Aku tiba di Tokyo jam 7an, dan kereta menuju hotel sempat
berhenti lama karena ada semacam gangguan. I’ll tell you later di postingan
khusus Tokyo.
Lalu, ke mana kita hari ini?
Fuji!!!
Yes, gunung Fuji yang ternama sekaligus gunung tertinggi di
Jepang.
![]() |
Gunung Fuji yang pagi itu tersembunyi dalam kabut |
Tadinya, aku sempat kepikiran untuk naik bis malam dari
Kyoto ke Fuji. Lumayan untuk menghemat penginapan. Namun, takutnya udah tua
jadi ringkih, he-he. Akhirnya aku memutuskan untuk langsung ke Tokyo dari Kyoto,
sehingga aku mengambil one day trip ke Fuji.

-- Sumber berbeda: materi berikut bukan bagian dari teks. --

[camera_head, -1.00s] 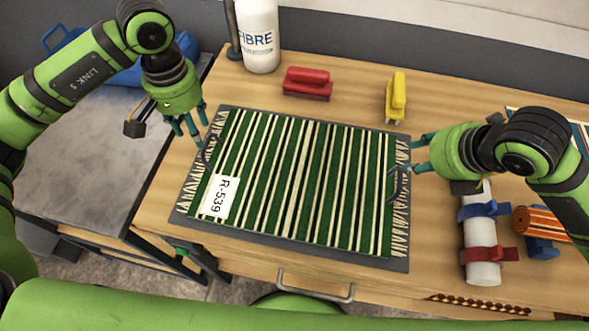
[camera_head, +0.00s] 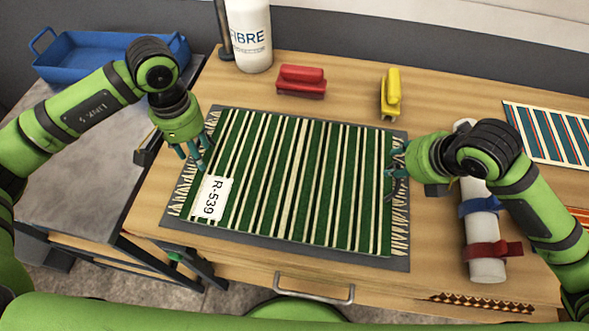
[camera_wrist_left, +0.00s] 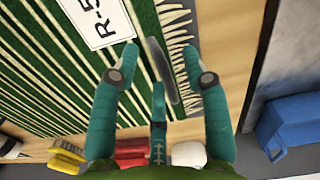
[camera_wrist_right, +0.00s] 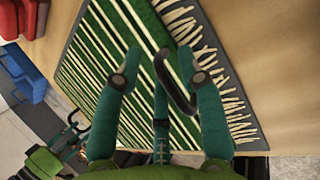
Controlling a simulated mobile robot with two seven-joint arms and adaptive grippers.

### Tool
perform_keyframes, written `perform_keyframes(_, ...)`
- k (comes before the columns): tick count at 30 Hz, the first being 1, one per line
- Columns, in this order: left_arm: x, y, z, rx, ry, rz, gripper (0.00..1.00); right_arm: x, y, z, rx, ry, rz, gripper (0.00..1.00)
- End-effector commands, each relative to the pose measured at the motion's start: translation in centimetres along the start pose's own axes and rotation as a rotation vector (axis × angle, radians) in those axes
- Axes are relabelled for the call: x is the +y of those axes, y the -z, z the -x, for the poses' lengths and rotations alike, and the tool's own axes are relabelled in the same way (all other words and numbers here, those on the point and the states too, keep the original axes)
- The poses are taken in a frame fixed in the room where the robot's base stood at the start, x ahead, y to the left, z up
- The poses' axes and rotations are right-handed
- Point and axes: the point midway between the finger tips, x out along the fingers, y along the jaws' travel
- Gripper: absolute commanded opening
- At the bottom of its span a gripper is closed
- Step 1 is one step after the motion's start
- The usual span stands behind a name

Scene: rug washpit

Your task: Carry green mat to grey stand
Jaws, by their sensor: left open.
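The green mat (camera_head: 291,185) has cream and black stripes, pale fringes and a white R-539 label. It lies flat on a dark grey board (camera_head: 290,250) on the wooden table. Contact is unclear.
A blue tray (camera_head: 95,72) sits at the back of the grey stand. A white bottle (camera_head: 250,40), a red brush (camera_head: 301,82) and a yellow brush (camera_head: 391,95) stand behind the mat. A white roll with straps (camera_head: 484,245) and a striped blue mat (camera_head: 550,133) are at right.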

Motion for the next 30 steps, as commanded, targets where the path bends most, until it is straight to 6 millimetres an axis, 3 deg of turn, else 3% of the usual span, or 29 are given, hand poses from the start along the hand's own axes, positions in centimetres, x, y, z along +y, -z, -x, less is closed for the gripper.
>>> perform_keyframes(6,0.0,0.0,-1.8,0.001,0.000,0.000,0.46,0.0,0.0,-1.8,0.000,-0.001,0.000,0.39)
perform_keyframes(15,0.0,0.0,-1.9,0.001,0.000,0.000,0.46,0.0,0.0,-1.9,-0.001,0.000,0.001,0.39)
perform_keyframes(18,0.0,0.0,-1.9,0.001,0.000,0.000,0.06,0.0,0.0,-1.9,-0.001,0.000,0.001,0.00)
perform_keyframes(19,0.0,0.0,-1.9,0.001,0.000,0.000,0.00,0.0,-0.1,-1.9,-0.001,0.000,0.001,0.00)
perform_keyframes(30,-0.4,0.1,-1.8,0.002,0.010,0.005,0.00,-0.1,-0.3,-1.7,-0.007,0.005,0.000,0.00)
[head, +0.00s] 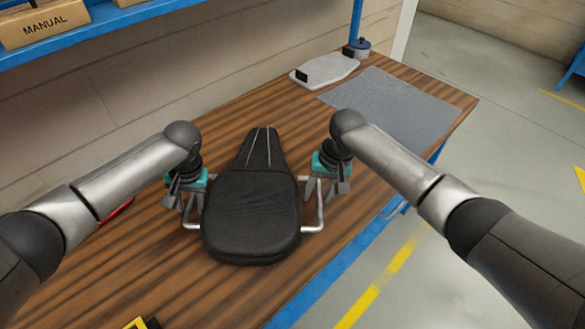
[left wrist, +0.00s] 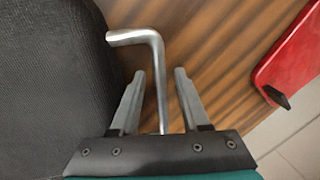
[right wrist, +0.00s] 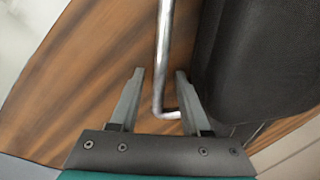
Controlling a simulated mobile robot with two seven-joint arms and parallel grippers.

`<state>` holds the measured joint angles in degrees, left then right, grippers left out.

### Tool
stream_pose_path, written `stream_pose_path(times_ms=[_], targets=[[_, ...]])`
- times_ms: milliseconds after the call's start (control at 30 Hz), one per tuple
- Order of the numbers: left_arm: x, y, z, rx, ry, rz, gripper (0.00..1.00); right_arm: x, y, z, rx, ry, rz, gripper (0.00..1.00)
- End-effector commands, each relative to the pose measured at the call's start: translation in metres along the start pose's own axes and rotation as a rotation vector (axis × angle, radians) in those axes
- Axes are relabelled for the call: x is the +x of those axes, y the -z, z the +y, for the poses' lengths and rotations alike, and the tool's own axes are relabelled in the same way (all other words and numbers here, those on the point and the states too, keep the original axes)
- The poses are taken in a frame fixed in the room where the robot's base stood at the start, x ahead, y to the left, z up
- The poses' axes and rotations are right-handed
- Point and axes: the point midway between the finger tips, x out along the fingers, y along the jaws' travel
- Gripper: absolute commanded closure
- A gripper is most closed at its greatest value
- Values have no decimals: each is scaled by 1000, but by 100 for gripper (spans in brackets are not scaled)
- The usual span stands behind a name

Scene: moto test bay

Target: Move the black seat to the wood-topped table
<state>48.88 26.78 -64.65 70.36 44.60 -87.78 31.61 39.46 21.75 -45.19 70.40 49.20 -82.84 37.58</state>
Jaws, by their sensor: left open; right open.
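The black seat (head: 252,215) lies on the wood-topped table (head: 185,268), its narrow end toward the back. A bent metal handle sticks out on each side of it. My left gripper (head: 184,207) is open at the seat's left handle (head: 193,224); in the left wrist view the handle (left wrist: 156,70) passes between the two fingers (left wrist: 157,75). My right gripper (head: 325,198) is open at the right handle (head: 319,212); in the right wrist view that handle (right wrist: 163,60) runs down between the fingers (right wrist: 160,75). Whether any finger touches a handle I cannot tell.
A grey mat (head: 395,103) lies bare on the table's far right part. A red object (left wrist: 293,55) lies left of the seat. A blue shelf with a MANUAL box (head: 45,24) hangs above.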

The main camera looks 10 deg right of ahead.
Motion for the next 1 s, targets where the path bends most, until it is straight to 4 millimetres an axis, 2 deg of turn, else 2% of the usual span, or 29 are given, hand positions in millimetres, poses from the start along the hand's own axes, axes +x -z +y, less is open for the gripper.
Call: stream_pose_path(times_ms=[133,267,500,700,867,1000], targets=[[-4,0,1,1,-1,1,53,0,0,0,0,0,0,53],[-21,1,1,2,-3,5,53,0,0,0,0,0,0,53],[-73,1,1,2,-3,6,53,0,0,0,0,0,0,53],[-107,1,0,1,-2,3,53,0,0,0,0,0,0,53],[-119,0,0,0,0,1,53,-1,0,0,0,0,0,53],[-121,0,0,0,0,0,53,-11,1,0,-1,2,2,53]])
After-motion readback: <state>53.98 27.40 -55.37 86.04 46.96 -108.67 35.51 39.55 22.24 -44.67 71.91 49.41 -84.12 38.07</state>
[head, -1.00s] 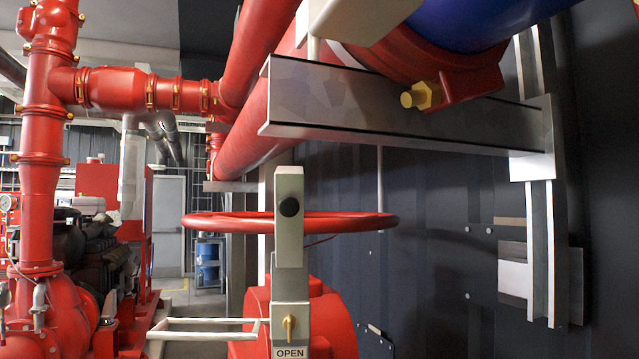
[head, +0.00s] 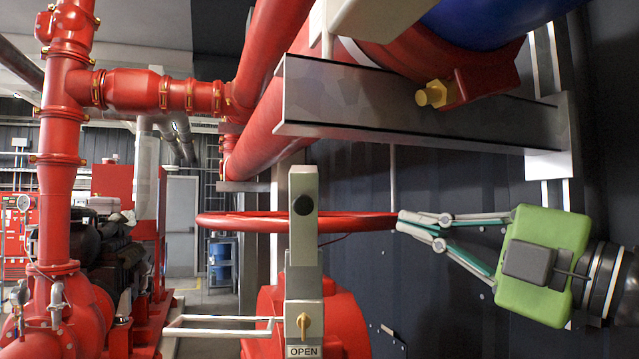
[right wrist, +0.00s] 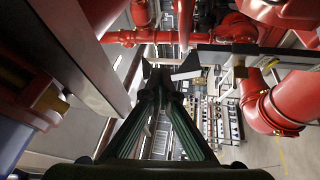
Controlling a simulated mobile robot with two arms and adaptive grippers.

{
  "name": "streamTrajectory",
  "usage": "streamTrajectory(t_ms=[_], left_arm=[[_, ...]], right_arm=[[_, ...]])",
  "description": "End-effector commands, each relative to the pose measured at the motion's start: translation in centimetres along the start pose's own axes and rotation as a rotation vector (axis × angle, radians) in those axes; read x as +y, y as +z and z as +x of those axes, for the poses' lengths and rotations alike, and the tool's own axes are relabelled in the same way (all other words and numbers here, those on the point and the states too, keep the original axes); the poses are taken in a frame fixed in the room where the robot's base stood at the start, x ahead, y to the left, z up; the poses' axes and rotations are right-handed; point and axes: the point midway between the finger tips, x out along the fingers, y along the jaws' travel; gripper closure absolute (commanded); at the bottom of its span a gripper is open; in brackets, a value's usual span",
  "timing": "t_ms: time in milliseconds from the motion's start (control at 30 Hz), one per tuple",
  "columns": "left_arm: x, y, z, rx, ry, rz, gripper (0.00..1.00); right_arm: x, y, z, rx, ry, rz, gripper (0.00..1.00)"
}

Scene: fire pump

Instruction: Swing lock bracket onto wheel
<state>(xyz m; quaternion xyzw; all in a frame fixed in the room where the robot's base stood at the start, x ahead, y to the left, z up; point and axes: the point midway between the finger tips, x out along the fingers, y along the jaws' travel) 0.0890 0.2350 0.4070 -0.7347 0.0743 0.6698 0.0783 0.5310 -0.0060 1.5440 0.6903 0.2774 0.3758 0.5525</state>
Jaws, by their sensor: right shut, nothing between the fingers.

Selama di Jepang, hanya di Fuji satu-satunya tempat yang aku
enggak jalan sendiri. Aku mengikuti open trip, karena malas mengatur waktu, dan
pengin nyaman. Pilihan yang tepat, karena sepertinya agak ribet, ya, jalan
sendiri di Fuji.
Untuk open trip ini, aku menemukannya di Klook. Ada banyak
pilihan paket tur ke Fuji yang tersedia, dan tinggal dicocokkan dengan
keinginan. Check this link if you want to explore Fuji.
Berhubung aku ke sana di bulan Oktober, jadi masih bisa ke
Fuji 5th Station. Kata guide hari itu, namanya Jacky, kami masih
beruntung karena masih bisa ke Fuji 5th Station, sebab memasuki
musim gugur, tempat ini enggak dibuka lagi dan trip dialihkan ke tempat lain.
![]() |
Fuji 5th Station |
Inti dari perjalanan ini adalah mengejar si Gunung Fuji dari
pagi hingga sore. Two thumbs up untuk guide hari itu, Jacky, yang tabah
menjelaskan dalam dua bahasa, Inggris dan Mandarin.
Trip dimulai pukul delapan pagi dengan meeting point di
Shinjuku Prince Hotel. Butuh waktu 10 menit jalan kaki dari hotel. Ketika sampai
di sana sudah ramai, dan kita dibagi-bagi ke dalam beberapa bis dengan satu
guide. Lumayan rempong mencari kita ditempatkan di kelompok mana karena hari
itu super ramai. Di kelompokku, hanya aku satu-satunya yang sendiri, tapi ada
dua kelompok ibu-ibu dari Indonesia. Lewat sedikit pukul delapan, perjalanan
dimulai.
Butuh waktu sekitar 2.5 jam untuk sampai ke Gunung Fuji. Beruntung,
pagi itu enggak macet. Di perjalanan, Jacky bercerita sedikit soal Gunung Fuji,
sekaligus memberi preview hari itu kita ngapain aja. Tadinya aku berniat untuk
tidur, tapi pemandangan di luar sangat sayang untuk dilewatkan.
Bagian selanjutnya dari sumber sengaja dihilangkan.